Противополагая два эона - эру Закона и эру Благодати, апостол Павел тоже не расходился с идеями раввинизма. "Мир сей" он рассматривал как преходящий (20). Господство Торы апостол считал временным не потому, что она ложна, а потому, что Закон лишь запрещает, повелевает, учит и, следовательно, обращен к воле самого человека, благодать же, соединяя людей с Богом через Христа, может наделить их силой для исполнения божественной воли (21). Таким образом. Евангелие не упраздняло основ ветхозаветного Предания, а, напротив, открывало перед ним новые горизонты, что и позволило многим фарисеям принять благовестие Иисуса, сохранив при этом "подзаконный" образ жизни Но даже те, кто не вышел за пределы Ветхого Завета, часто проявляли терпимость и симпатию к христианам. Бывали случаи, когда они поднимались на защиту апостола Павла от зелотов и саддукеев. Внук Гиллеля Гамалиил требовал прекратить гонение на учеников Христовых; когда же саддукейский Синедрион казнил Иакова, брата Господня, фарисеи добились низложения первосвященника (22). Факты эти нередко забывают, а между тем они показывают, что тогда многие раввины не считали границу между иудаизмом и христианством непроходимой.

Книжники учили в специальных академиях, при синагогах или при Храме. Их беседы обычно бывали краткими и отливались в афористическую форму. Слушатели старались запомнить изречения наставников и только иногда записывали их.

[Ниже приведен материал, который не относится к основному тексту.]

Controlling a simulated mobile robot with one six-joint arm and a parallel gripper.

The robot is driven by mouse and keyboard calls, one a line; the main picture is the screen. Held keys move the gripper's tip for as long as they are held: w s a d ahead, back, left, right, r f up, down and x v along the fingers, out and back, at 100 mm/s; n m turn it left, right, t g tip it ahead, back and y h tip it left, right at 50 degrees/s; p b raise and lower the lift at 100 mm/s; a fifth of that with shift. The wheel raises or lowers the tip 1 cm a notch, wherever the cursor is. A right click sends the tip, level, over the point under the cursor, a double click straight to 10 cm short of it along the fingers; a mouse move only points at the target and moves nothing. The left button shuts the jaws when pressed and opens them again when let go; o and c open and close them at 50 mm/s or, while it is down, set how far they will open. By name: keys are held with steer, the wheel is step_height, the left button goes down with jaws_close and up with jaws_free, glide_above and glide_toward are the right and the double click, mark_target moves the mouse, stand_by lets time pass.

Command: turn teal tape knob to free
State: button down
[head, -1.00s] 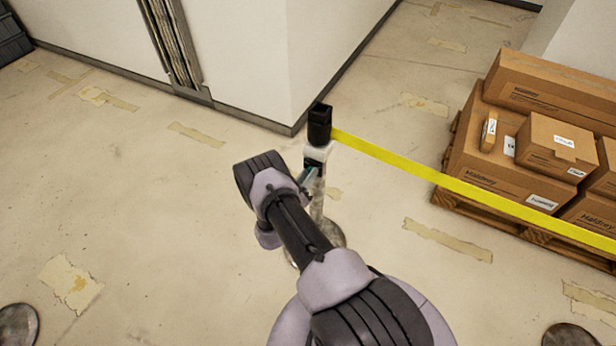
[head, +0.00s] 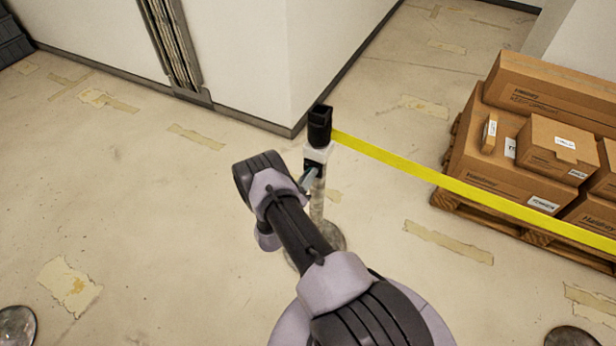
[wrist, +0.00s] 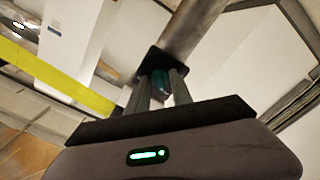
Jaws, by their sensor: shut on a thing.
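The teal knob (wrist: 161,84) shows in the wrist view between the two fingers of my gripper (wrist: 160,90). The fingers are shut on it from both sides. A dark plate lies behind the knob on the grey post. In the head view my gripper (head: 309,181) reaches the near side of the barrier post (head: 317,200), just below its white collar (head: 317,157). The knob is hidden there by my gripper. The post's black head (head: 320,124) stands above the collar. The knob's pointing mark cannot be read.
A yellow tape (head: 430,175) runs from the post's head to the right, in front of cardboard boxes (head: 548,145) on a wooden pallet (head: 470,209). A white wall corner (head: 290,70) stands behind the post.

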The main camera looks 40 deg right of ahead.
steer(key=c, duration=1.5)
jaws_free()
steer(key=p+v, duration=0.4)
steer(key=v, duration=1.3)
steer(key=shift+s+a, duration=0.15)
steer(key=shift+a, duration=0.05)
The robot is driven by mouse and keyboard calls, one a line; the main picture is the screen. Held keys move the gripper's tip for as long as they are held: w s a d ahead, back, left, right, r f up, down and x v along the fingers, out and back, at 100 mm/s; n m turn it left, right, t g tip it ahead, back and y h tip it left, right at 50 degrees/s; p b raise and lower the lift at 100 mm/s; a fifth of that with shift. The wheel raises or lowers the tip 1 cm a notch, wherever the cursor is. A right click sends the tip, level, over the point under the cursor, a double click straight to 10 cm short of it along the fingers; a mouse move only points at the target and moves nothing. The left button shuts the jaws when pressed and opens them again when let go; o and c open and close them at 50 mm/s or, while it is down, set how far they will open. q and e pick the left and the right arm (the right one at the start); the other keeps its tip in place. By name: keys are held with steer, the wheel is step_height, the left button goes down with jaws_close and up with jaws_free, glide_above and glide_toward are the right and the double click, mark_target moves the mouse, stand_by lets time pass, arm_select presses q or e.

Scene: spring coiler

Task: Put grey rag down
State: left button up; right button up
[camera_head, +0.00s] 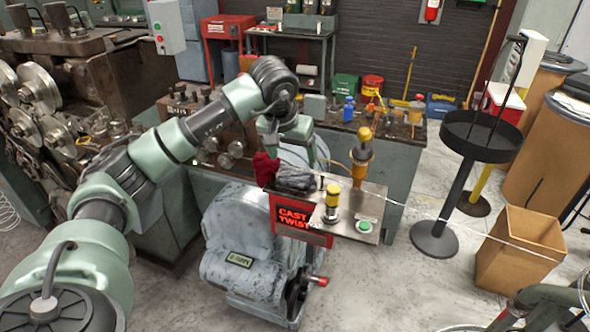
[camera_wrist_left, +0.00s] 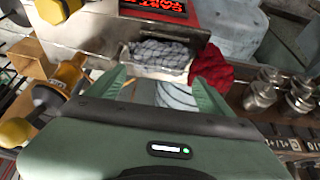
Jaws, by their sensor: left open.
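The grey rag (camera_head: 298,179) lies crumpled on the metal top of the small red-fronted stand, behind the yellow-topped button. In the left wrist view the grey rag (camera_wrist_left: 160,54) lies just beyond the fingertips. A dark red rag (camera_head: 265,169) hangs at the left edge of the same top; it also shows in the left wrist view (camera_wrist_left: 212,68), beside the right finger. My left gripper (camera_head: 291,146) is above and behind the rags. In the left wrist view its two fingers (camera_wrist_left: 160,82) are spread apart with no rag between them. My right gripper is not visible.
The stand's top (camera_head: 345,222) also bears a yellow-topped button (camera_head: 332,196) and a green button (camera_head: 364,226). A yellow-capped post (camera_head: 361,150) stands close behind. A black round tray stand (camera_head: 480,135) and a cardboard box (camera_head: 515,248) are to the right.

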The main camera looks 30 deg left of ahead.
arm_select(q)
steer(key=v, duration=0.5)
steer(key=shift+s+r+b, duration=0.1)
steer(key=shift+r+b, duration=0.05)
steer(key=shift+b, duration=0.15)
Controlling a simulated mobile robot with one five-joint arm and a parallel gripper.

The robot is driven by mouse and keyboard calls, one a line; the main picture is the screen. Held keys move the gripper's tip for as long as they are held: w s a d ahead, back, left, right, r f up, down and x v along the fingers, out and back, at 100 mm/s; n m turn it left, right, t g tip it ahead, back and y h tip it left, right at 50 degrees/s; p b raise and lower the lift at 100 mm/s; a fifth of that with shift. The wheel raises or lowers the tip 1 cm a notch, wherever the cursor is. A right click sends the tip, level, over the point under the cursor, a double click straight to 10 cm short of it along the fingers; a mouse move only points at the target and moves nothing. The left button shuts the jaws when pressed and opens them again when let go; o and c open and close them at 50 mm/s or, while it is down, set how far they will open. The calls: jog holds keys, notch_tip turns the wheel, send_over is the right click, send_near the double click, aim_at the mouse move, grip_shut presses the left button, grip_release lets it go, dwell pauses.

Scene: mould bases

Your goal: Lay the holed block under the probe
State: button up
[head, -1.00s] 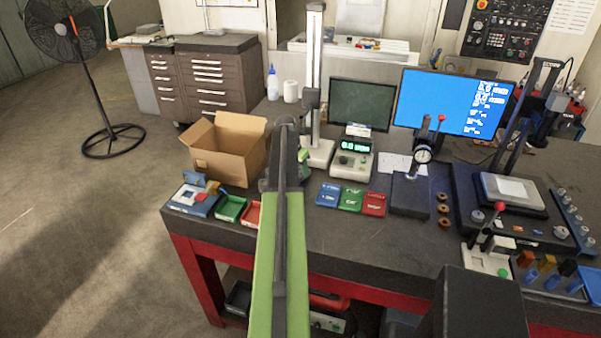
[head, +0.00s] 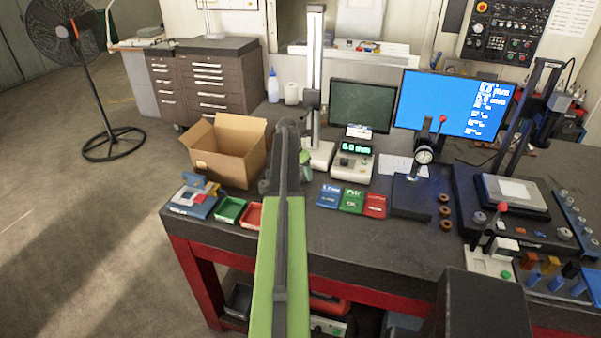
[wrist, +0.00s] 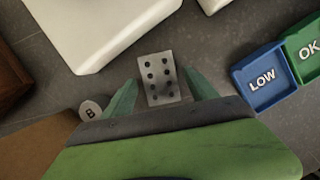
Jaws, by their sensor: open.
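The holed block (wrist: 160,80) is a small pale grey rectangle with two rows of dark holes. In the wrist view it lies on the dark table between the fingers of my gripper (wrist: 161,77). The green fingers are open, one on each side of it, with a gap showing. In the head view my arm hides the block and most of my gripper. A tall pale column stand (head: 315,75) with a dark carriage is just behind my arm, beside a digital readout (head: 354,163). A dial gauge stand (head: 424,156) is further right. Which one carries the probe is unclear.
Blue, green and red labelled trays (head: 351,200) lie right of my arm; the blue LOW tray (wrist: 262,78) is near my gripper in the wrist view. A white base (wrist: 95,35) is just beyond the block. A cardboard box (head: 226,150) and small bins (head: 230,209) are left.

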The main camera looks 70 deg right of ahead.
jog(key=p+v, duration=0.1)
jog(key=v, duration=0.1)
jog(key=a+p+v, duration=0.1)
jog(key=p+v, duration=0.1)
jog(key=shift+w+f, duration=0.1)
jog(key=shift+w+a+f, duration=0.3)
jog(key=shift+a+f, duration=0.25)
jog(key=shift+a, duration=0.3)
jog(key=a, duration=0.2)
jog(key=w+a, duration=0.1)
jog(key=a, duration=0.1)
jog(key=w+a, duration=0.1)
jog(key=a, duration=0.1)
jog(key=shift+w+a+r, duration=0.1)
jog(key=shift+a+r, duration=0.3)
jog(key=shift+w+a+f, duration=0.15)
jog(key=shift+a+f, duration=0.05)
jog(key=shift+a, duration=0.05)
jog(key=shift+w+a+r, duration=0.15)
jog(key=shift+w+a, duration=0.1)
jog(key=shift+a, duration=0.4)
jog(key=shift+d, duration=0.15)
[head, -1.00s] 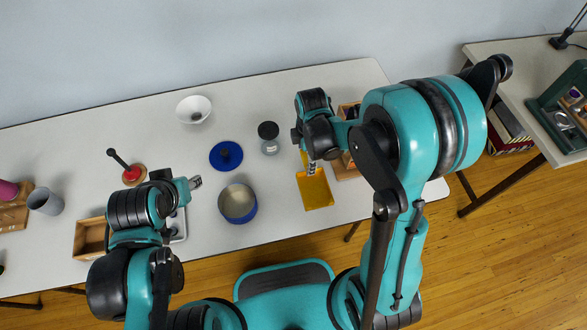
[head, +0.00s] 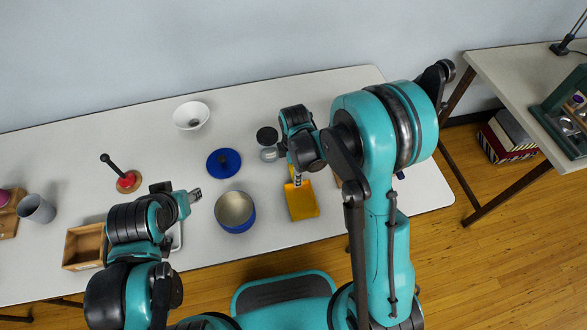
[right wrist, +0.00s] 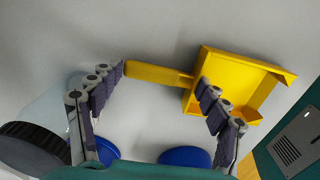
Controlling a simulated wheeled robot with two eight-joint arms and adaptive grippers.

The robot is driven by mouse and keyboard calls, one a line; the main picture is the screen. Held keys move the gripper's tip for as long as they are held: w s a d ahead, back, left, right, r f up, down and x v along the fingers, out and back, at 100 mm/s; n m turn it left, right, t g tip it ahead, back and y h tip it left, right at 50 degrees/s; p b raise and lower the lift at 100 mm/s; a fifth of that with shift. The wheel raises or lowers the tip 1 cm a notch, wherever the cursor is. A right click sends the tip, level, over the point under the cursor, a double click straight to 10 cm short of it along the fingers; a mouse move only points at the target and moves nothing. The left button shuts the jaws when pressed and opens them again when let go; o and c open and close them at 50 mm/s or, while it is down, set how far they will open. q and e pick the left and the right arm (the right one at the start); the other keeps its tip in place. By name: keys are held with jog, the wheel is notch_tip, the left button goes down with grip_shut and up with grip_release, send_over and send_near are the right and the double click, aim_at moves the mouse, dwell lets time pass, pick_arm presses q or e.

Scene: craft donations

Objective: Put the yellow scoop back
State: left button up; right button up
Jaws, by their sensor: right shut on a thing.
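The yellow scoop (head: 301,201) is at the right part of the table, its pan toward the table's front edge. My right gripper (head: 295,178) is shut on the scoop, at its handle end. In the right wrist view, the scoop (right wrist: 235,85) lies across the picture, its handle between the fingers (right wrist: 160,98) and its pan beyond the right one. I cannot tell whether the scoop touches the table. My left gripper (head: 195,194) is over the table left of the blue pot; its fingertips are too small to judge.
A blue pot (head: 235,228) and a blue lid (head: 224,170) stand left of the scoop. A jar with a black lid (head: 267,136) is beside my right wrist. A wooden box (head: 72,246) and a white bowl (head: 191,115) are farther left. My right arm hides the table's right part.

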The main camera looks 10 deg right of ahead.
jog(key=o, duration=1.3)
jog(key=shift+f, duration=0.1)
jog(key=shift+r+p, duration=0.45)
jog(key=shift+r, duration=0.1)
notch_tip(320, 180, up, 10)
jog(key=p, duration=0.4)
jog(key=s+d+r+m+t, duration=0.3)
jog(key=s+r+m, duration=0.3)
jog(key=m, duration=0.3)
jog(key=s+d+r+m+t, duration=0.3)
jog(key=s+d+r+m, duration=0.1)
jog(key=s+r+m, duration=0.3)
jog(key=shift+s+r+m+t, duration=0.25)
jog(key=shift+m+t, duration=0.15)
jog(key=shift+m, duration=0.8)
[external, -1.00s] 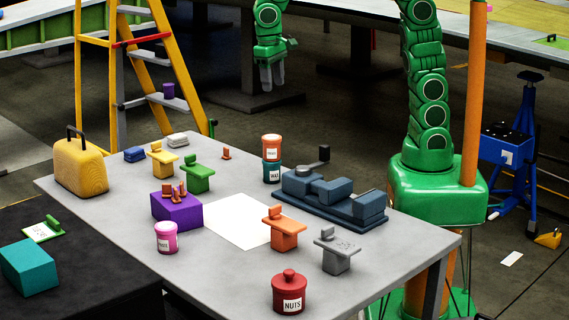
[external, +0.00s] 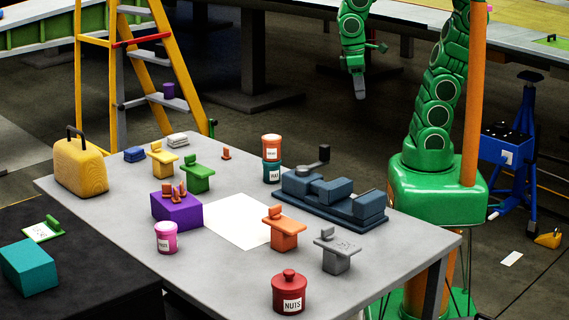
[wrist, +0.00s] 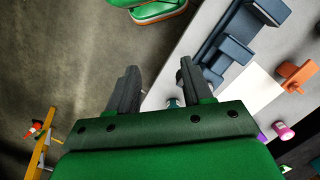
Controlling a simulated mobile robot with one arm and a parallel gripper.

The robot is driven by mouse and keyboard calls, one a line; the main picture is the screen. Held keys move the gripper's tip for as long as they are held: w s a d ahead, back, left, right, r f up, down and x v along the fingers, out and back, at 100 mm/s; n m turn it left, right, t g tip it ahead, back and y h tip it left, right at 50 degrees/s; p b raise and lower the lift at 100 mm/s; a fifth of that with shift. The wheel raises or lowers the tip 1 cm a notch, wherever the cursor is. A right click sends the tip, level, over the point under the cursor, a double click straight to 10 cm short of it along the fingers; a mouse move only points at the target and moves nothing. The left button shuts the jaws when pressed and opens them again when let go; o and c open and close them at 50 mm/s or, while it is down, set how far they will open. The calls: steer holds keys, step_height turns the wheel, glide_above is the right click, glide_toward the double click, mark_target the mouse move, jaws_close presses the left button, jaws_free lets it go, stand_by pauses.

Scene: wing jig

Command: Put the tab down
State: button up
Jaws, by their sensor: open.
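My gripper (external: 361,88) hangs in the air beyond the far side of the grey table, high over the floor. In the wrist view its two dark fingers (wrist: 158,78) are apart, with nothing between them. A small orange piece (external: 226,154) stands alone on the far part of the table. Several similar orange pieces (external: 175,192) stand on a purple block (external: 178,212). I cannot tell which of these, if any, is the tab. My gripper touches none of them.
The grey table (external: 110,205) holds a blue vise-like fixture (external: 330,200), a white sheet (external: 238,221), an orange stand (external: 284,230), a grey stand (external: 337,250), cans and a yellow case (external: 81,168). A yellow ladder (external: 165,70) stands behind. The sheet is bare.

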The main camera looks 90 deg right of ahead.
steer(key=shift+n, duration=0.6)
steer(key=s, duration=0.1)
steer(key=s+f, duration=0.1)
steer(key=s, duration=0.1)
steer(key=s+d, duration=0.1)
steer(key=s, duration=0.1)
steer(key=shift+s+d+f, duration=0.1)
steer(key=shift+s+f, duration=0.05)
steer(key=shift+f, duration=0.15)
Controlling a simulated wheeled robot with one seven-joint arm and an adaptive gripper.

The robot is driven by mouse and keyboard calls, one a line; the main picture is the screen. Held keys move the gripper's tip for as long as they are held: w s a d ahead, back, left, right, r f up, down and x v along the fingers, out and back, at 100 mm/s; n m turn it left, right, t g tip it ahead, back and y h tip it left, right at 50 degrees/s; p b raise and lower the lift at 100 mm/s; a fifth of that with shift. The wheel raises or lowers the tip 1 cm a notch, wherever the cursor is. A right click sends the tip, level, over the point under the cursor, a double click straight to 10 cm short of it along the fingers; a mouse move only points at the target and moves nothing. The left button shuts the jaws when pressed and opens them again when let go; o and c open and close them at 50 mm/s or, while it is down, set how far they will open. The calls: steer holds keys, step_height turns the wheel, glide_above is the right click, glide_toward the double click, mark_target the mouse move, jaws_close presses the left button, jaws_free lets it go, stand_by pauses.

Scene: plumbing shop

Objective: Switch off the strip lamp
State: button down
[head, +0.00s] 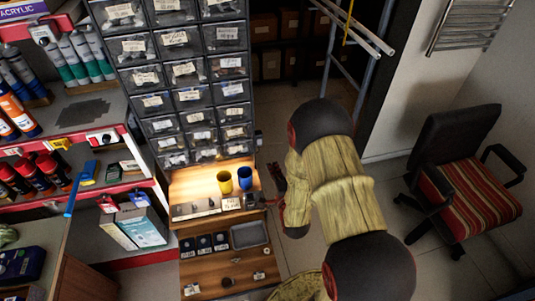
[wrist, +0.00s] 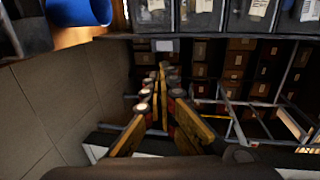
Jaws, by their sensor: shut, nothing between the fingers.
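The strip lamp itself does not show clearly. A warm glow falls on the wooden shelf (head: 190,188) under the drawer cabinet (head: 187,85). A small grey fitting (head: 257,138) sits at the cabinet's lower right edge; I cannot tell whether it is the lamp's switch. In the wrist view a small pale plate (wrist: 166,45) shows just beyond the fingertips, under the drawers' edge. My gripper (head: 272,170) is shut and empty, to the right of the shelf and cups. Its fingers also show in the wrist view (wrist: 163,70), pointing toward the cabinet edge.
A yellow cup (head: 224,183) and a blue cup (head: 244,178) stand on the shelf close to my gripper. A striped office chair (head: 462,190) is at right. A metal rack (head: 350,60) stands behind. Floor (head: 395,195) is open between arm and chair.

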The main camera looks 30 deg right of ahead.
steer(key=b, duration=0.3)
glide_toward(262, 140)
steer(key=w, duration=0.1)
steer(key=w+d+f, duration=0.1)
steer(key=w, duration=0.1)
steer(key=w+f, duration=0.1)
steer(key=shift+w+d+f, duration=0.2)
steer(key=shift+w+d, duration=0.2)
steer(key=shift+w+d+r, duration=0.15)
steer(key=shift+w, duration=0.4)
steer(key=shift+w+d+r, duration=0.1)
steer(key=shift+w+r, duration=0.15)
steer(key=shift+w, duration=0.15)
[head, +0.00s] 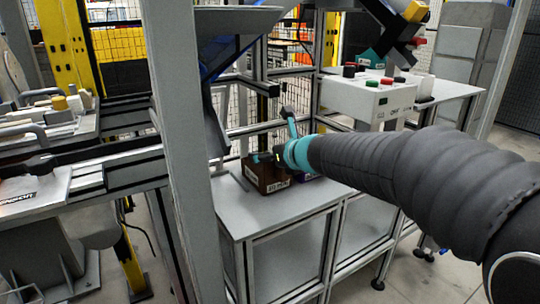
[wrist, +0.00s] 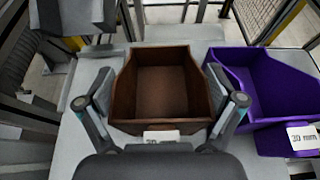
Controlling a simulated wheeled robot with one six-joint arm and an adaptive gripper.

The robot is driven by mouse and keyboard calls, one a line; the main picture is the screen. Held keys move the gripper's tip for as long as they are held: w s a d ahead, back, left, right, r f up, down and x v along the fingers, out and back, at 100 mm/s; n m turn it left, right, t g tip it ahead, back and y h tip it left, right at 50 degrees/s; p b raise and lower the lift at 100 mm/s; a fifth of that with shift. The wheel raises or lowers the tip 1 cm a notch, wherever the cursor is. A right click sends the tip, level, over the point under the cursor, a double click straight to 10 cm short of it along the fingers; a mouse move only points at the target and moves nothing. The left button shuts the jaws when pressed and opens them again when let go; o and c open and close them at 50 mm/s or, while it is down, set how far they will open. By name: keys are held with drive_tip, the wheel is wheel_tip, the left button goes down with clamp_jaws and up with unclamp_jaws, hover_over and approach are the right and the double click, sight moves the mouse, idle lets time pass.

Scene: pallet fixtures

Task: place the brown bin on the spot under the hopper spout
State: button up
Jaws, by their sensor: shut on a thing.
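The brown bin (head: 268,182) is upright and empty, with a white label on its front. It appears to rest on the grey table, though a small gap underneath would be hard to see. In the wrist view the brown bin (wrist: 163,82) lies between my fingers, one against each side wall. My gripper (head: 272,158) is shut on it; it also shows in the wrist view (wrist: 160,103). The hopper (head: 232,45) stands to the left, its spout (head: 214,135) narrowing down to the bin's left. The spot under the spout is not clearly visible.
A purple bin (wrist: 262,85) stands close to the right of the brown bin. A grey post (head: 182,150) rises in front of the table's left part. A white control box with buttons (head: 368,98) stands behind at right. The table front (head: 275,212) is clear.

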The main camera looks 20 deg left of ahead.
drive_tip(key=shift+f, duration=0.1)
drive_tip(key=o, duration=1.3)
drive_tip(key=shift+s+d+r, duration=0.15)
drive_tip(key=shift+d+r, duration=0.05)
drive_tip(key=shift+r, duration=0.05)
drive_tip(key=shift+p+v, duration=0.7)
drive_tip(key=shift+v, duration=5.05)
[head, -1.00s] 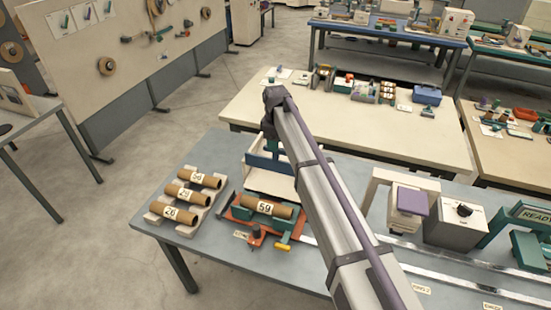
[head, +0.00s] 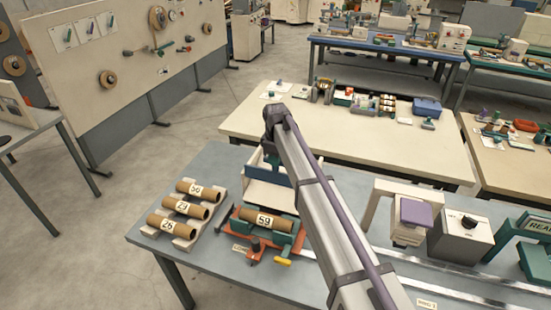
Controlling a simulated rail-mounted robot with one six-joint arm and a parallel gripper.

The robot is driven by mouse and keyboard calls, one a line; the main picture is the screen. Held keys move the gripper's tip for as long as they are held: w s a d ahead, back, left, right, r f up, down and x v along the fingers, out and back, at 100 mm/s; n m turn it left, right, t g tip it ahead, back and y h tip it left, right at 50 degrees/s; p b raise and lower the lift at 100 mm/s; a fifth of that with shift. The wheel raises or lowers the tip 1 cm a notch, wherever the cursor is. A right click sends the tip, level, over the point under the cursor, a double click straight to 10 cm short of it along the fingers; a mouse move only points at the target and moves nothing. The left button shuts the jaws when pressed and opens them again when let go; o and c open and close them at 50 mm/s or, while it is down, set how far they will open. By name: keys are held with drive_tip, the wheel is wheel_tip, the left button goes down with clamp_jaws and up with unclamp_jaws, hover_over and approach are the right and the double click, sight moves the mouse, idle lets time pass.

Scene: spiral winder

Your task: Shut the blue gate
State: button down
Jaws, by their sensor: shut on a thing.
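The blue gate (head: 263,172) shows as a narrow blue strip at the back of a cream-sided frame, behind the red and teal cradle (head: 283,240) at the left end of the grey-blue bench. My arm crosses in front of its right side, so how far it stands open or shut cannot be told. A brown tube labelled 59 (head: 264,220) lies in the cradle. My arm rises from the lower right to a dark joint above the gate. My gripper is hidden beyond that joint.
Several labelled tubes lie in a cream rack (head: 163,231) left of the cradle. A yellow-tipped handle (head: 283,261) sticks out in front. A box with a dial (head: 467,236) and a purple-topped unit (head: 413,215) stand at right. A cream table (head: 350,140) is behind.

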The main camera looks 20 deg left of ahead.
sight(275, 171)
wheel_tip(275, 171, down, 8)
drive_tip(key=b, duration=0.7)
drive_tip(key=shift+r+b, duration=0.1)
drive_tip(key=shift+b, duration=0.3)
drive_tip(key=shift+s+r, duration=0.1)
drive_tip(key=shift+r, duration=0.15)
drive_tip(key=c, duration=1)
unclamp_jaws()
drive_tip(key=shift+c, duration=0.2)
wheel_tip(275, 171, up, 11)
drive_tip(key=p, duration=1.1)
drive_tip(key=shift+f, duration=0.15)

Устное преподавание предпочиталось, поэтому мы располагаем довольно скудными сведениями об учителях, живших на рубеже двух Заветов. Для того чтобы ближе познакомиться с их воззрениями, нужно обратиться к книгам, получившим общее название Талмуда.

Составлять их начали еще в I веке до н. э. Тогда появилась Мишна ришона, то есть "первое повторение (Закона)". От нее сохранились небольшие фрагменты (23). Полная Мишна была составлена лишь около 200 года н. э. , комментарии же к ней, Гемары- Вавилонская и Иерусалимская,возникли еще позже. Однако все три сборника основаны на традициях иродианской и римской эпох (24).

При первом чтении Талмуд должен оттолкнуть тех, кто, ожидая найти в книге учение о вере, погружается в бездну скучнейших ритуальных предписаний, к тому же размещенных довольно хаотично. Какую молитву читать стоя, какую-сидя, кто и когда имеет право приносить жертвы, как далеко простираются пищевые и субботние запреты - эти и другие подобные им вопросы изучаются в Талмуде очень тщательно, с учетом мнений разных раввинов. Все это выглядит клубком, который невозможно распутать. Становится понятным, почему Ренан с иронией говорил, что народу, создавшему Библию, "нужно простить создание Талмуда".

Такая реакция - плод недоразумения. Ведь основным содержанием Талмуда, особенно Мишны, был церковный Устав, галаха, а он меньше всего может характеризовать сущность веры. Представим себе, что человек, желающий познакомиться с православием, начал бы не с Отцов Церкви или "Добротолюбия", а с Типикона или Кормчей. Впечатление было бы то же, что и от Мишны. И тут и там излагаются детали обрядов, согласованных с днями, праздниками и обстоятельствами; и тут и там - тысячи мелочных правил и ограничений. Между тем книги, аналогичной "Добротолюбию", у древних раввинов не было: мысли о вере и жизни вкрапливались таннаями, составителями Талмуда, в обширный галахический материал. Это было вызвано условиями рассеяния, когда цементировался единый религиозно-общинный статус иудейства. В итоге Талмуд оказался скорее юридическим, чем вероучительным документом.